LE NOMBRIL DU MONDE CHINOIS
Mais revenons au commencement… c’est-à-dire vers les années 100 avant notre ère…
Il existe Cinq Montagnes sacrées en Chine, situées aux points cardinaux de l’Empire : Tai Shan (Est), Hong Shan (Sud), Hua Shan (Ouest), Heng Shan (Nord), Song Shan (Centre). Cette dernière se situe donc «au milieu de l’Empire du Centre» et est donc considérée, en quelque sorte, comme le nombril de la Chine… donc du monde ! Pour situer l’importance du fait, il suffit de savoir que 12 des plus grands Empereurs de Chine se rendirent tour à tour en pèlerinage sur ce Mont Song : Huang Ti, Rao, Shun, Yu, Mu Wang, Wu, Ming, Wei, Gao Zhong, Wu Ze Tian, Kien Long…
Aucun lieu en Chine ne serait donc plus favorable au recueillement et à la méditation. Cent années avant notre ère, un premier Ermitage est construit sur le versant Ouest et reçoit les visiteurs de marque. Entre les années 78 et 100 de notre ère, cet ermitage est agrandi par les Moines du premier Monastère Bouddhiste construit en Chine, à Lo Yang, capitale des Han orientaux, située à une soixantaine de km. Le nouveau bâtiment servira de retraite d’été et sera couplé avec le Monastère du Cheval Blanc créé par l’Empereur Ming Ti en 60 de notre ère.

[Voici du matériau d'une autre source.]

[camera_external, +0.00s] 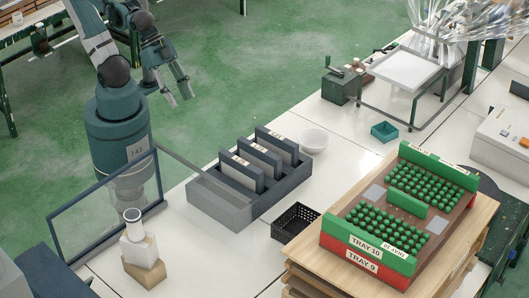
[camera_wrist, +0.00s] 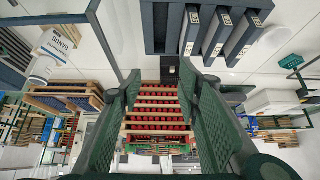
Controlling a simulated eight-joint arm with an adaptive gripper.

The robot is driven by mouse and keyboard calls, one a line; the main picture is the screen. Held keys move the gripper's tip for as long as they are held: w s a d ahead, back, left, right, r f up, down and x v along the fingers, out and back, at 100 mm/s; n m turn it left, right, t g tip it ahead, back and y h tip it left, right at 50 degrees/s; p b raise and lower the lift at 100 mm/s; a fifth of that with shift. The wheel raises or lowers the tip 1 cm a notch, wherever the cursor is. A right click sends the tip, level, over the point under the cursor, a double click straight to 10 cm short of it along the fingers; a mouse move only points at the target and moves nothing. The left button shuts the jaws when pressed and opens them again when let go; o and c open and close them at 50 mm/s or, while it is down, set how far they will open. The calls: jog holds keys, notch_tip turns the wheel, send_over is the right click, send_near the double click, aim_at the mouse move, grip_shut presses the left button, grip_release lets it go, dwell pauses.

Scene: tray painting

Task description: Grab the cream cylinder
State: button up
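The likely cream cylinder is a small pale, off-white cylinder (camera_external: 133,226) with a dark opening at its top. It stands on a white block (camera_external: 138,250), which rests on a tan box (camera_external: 145,273) at the lower left of the external view. A pale cylindrical piece also shows at the left of the wrist view (camera_wrist: 44,67), beside a white labelled body. My gripper (camera_external: 179,97) is raised in the air above and behind the cylinder, well apart from it. Its two fingers are spread with nothing between them, as the wrist view also shows (camera_wrist: 160,76).
A clear panel with a dark frame (camera_external: 62,217) stands near the cylinder. A grey bin with dark dividers (camera_external: 220,209), a black basket (camera_external: 294,222), a white bowl (camera_external: 314,140) and a tray of green pegs (camera_external: 345,257) lie to the right.

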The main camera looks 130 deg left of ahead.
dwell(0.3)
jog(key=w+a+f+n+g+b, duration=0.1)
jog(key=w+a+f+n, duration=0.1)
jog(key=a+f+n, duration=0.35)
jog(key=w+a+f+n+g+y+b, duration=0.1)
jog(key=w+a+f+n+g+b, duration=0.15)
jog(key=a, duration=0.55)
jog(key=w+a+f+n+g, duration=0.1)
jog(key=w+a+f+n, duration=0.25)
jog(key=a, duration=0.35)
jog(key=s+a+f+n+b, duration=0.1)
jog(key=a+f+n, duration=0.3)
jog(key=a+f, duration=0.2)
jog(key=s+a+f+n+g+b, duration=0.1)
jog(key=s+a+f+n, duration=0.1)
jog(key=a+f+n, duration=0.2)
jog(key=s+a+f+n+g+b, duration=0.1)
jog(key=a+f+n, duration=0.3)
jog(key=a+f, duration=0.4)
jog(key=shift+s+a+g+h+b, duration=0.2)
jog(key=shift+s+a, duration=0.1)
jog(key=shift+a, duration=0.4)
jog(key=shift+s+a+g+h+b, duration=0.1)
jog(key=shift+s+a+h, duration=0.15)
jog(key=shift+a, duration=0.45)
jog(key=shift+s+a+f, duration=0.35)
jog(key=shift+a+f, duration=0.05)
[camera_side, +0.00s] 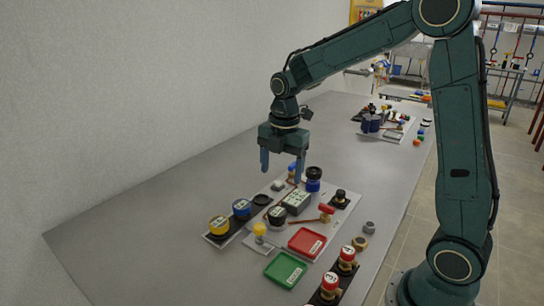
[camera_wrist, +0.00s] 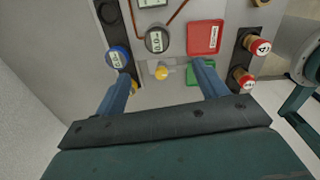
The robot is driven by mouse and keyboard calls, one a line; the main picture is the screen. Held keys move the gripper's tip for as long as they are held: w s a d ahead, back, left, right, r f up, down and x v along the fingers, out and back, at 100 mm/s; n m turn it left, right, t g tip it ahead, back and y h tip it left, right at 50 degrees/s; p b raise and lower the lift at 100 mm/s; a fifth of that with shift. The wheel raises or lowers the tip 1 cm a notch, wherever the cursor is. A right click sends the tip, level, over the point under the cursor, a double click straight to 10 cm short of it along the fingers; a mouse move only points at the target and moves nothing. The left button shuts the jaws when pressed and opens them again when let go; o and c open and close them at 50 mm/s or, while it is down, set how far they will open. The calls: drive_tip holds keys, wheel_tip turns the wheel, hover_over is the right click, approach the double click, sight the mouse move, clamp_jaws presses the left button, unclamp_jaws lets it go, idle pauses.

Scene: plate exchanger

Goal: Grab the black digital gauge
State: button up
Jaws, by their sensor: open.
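The black digital gauge (camera_side: 277,216), round with a pale display on its face, stands upright on the light board beside a grey box. In the wrist view the black digital gauge (camera_wrist: 157,40) shows beyond the fingertips, between their lines and nearer the left finger. My gripper (camera_side: 281,170) is open, pointing down above the board, with nothing between its fingers. In the wrist view my gripper (camera_wrist: 163,74) has its two blue fingers spread wide. A similar blue gauge (camera_side: 242,208) and a yellow gauge (camera_side: 219,226) stand in a black rack to the left.
A yellow knob (camera_side: 259,230) stands close in front of the black gauge. The grey box (camera_side: 297,201) and a red-headed hammer (camera_side: 326,212) lie to its right. Red (camera_side: 306,243) and green (camera_side: 278,269) trays and red-topped knobs (camera_side: 330,283) are nearer the front. The left table area is clear.

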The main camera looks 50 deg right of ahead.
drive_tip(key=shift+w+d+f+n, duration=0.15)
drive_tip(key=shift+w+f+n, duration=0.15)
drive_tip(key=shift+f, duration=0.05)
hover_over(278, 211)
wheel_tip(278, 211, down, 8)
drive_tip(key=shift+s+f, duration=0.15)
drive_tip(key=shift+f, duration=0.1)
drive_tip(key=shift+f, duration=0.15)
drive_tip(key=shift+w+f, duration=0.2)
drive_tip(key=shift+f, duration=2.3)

LES MILLES PREMIERES ANNEES
Lors des périodes troublées, le Trésor du Monastère du Cheval Blanc est mis en sécurité dans l’ermitage du Mont Song et plusieurs moines sont chargés de le protéger. Ils sont évidemment choisis parmi les plus robustes. De cette première époque date le commencement d’une réputation de «moines guerriers» du Mont Song qui ne s’éteindra plus. A plusieurs reprises, les tentatives des brigands pour s’emparer du trésor se solderont par des échecs cuisants. Vers les années 260, le Vénérable détaché à l’Ermitage, Chou Ching, fait élever un mur d’enceinte et s’attache les services de deux experts du combat à main nue : Kun Su Wei et Heng Ngai Chan. De 444 à 446 l’Empereur To Pa Tao promulgue plusieurs édits anti-bouddhistes et ordonne le démantèlement des principaux monastères, dont celui du Cheval Blanc. En 471, To Pa Hong II décide de transférer la Capitale Impériale à La Yang et restaure le Bouddhisme. L’Ermitage du Mont Song profite de la situation et affermit encore sa réputation. La position est exceptionnelle et de toute la Chine affluent des visiteurs. En 495, l’Empereur Hsiao Wen de la Dynastie des Tsi, impressionné, décide de créer sur l’emplacement de l’ermitage le plus grand monastère de Chine en l’honneur d’un moine indien : Batuo, connu également sous le nom chinois de Fo Lette ou Fo Ton. Le nouveau temple portera désormais le nom de Shaolin Shi «Monastère de la Petite Forêt» et l’Empereur lui décernera le titre de «Premier Monastère sous le Ciel» (Shi Yi Tien).